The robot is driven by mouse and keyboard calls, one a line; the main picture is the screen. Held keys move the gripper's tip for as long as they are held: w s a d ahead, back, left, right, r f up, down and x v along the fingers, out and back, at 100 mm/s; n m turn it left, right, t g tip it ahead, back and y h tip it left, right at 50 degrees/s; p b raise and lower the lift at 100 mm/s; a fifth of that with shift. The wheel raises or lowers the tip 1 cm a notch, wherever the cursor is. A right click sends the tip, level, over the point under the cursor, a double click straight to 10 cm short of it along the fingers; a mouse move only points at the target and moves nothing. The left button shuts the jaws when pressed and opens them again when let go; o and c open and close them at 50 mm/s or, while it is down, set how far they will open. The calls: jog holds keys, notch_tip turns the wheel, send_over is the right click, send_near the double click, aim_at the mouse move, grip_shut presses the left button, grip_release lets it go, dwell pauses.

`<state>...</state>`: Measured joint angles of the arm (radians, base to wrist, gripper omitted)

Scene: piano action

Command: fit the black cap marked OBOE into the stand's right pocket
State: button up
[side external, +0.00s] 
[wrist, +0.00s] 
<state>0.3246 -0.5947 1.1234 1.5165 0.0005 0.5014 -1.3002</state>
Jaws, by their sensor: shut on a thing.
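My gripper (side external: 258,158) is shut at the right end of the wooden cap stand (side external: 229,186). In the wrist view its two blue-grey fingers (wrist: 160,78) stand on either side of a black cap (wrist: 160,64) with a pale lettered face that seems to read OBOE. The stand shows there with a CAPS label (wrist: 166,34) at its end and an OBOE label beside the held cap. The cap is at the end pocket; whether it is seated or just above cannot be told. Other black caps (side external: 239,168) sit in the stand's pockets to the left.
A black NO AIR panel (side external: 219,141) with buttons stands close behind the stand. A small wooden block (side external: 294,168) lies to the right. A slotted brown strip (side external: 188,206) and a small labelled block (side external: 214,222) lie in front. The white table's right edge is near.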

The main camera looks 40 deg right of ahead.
+++
> **Aim of the task**: Please return the data above exactly as given.

> **Exercise solution**:
The robot is driven by mouse and keyboard calls, one a line; the main picture is the screen. Held keys move the gripper's tip for as long as they are held: w s a d ahead, back, left, right, r f up, down and x v along the fingers, out and back, at 100 mm/s; n m turn it left, right, t g tip it ahead, back and y h tip it left, right at 50 degrees/s; p b raise and lower the lift at 100 mm/s; a fifth of that with shift. The wheel raises or lowers the tip 1 cm a notch, wherever the cursor is. A right click sends the tip, level, over the point under the cursor, a double click straight to 10 cm short of it along the fingers; a mouse move only points at the target and moves nothing. The left button shuts the jaws when pressed and opens them again when let go; o and c open and close them at 50 mm/s or, while it is down, set how far they will open. The calls: jog holds keys, notch_tip turns the wheel, send_over is the right click, send_near the double click, aim_at the mouse move, grip_shut presses the left button, grip_release lets it go, dwell pauses.

`<state>...</state>`: Measured joint angles of the arm (radians, base to wrist, gripper omitted)

Scene: piano action

Command: fit the black cap marked OBOE into the stand's right pocket
State: button up
[side external, +0.00s] 
[wrist, +0.00s] 
<state>0.3246 -0.5947 1.1234 1.5165 0.0005 0.5014 -1.3002</state>
Jaws, by their sensor: shut on a thing.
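My gripper (side external: 258,158) is shut at the right end of the wooden cap stand (side external: 229,186). In the wrist view its two blue-grey fingers (wrist: 160,78) stand on either side of a black cap (wrist: 160,64) with a pale lettered face that seems to read OBOE. The stand shows there with a CAPS label (wrist: 166,34) at its end and an OBOE label beside the held cap. The cap is at the end pocket; whether it is seated or just above cannot be told. Other black caps (side external: 239,168) sit in the stand's pockets to the left.
A black NO AIR panel (side external: 219,141) with buttons stands close behind the stand. A small wooden block (side external: 294,168) lies to the right. A slotted brown strip (side external: 188,206) and a small labelled block (side external: 214,222) lie in front. The white table's right edge is near.

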The main camera looks 40 deg right of ahead.

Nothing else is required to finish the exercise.